Catholics do not worship the Pope, nor what he says. Just because they are wrong on a particular doctrinal or liturgical matter, doesn't mean they are wrong about everything. Catholics are still Christians, we agree on most things, and we agree on the important things.

Why do you think your particular views, or your particular church's views, are the correct ones, and all others have been wrong somewhere along the line? Isn't that sort of pride & ego a sin in itself?
I believe they are correct because they make sense to me. Somethings I am even undecided on because they are complicated, and they are not important to salvation nor to how we should live our lives, so it doesn't even matter. E.g. what revelation means, the rapture, predestination etc...

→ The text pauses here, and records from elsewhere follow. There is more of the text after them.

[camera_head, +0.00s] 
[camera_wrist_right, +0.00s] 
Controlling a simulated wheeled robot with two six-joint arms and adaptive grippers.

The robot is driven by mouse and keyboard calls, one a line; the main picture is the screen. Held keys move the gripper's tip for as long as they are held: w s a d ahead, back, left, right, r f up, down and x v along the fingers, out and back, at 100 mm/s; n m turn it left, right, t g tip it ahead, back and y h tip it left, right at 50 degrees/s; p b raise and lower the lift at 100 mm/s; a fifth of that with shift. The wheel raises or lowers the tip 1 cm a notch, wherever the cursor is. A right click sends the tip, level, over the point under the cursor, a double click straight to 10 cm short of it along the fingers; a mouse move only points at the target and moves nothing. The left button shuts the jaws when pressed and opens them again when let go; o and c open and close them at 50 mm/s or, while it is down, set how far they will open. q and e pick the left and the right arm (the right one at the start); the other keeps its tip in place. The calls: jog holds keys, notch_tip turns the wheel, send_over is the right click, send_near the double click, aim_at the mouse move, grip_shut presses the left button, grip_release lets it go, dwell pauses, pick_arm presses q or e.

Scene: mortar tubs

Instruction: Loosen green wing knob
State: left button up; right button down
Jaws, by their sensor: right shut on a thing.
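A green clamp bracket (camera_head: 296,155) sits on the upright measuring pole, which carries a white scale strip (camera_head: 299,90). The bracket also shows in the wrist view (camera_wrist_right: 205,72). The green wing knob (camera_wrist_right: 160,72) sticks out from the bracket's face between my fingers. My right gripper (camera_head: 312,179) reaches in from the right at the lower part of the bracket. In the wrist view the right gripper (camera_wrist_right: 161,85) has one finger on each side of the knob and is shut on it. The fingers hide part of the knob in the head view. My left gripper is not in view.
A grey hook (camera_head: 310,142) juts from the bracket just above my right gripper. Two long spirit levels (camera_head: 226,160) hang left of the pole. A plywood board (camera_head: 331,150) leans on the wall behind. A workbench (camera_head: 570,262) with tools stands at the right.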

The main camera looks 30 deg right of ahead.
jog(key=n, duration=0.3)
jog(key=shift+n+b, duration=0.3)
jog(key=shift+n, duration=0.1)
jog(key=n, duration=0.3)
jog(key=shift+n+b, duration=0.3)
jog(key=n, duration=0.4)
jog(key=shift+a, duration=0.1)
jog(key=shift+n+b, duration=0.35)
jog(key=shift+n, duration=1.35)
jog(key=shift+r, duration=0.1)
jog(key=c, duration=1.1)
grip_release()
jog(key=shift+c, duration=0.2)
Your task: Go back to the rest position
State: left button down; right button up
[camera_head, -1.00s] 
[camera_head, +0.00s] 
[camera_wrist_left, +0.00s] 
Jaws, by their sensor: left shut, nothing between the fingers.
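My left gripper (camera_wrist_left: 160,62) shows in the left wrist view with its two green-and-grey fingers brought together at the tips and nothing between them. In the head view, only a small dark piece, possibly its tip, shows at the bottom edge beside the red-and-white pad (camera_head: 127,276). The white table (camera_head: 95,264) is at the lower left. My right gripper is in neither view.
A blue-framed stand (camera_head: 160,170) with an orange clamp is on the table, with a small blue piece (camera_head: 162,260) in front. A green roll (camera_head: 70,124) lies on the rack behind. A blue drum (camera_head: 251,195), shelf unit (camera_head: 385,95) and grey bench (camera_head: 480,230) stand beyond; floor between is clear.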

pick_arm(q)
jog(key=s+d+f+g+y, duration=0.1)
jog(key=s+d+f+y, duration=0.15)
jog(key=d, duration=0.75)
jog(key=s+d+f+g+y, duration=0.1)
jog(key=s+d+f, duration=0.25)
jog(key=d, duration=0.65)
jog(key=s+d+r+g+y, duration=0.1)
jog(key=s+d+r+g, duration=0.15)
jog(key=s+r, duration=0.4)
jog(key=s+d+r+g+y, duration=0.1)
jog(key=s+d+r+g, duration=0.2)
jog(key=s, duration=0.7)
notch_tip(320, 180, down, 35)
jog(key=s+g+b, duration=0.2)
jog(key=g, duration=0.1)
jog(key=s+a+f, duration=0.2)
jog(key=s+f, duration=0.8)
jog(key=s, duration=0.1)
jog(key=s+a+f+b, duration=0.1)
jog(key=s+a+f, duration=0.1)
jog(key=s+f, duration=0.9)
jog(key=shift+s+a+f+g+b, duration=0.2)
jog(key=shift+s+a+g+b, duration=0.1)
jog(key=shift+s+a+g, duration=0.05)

I'm not meaning it negatively. But I'll switch anyway.
I know, but most people have a negative association, and others are reading this thread. Thanks for switching.

sex while infertile or pregnant was immoral, because it couldn't lead to procreation.
Really, I find this a little hard to believe. Anyways, it doesn't deal with salvation, I would still count them Christians. It's strict, but that' their prerogative. I'm not Catholic.
 
How to solve a prison population crisis? Just invite all criminals to a formal necktie party.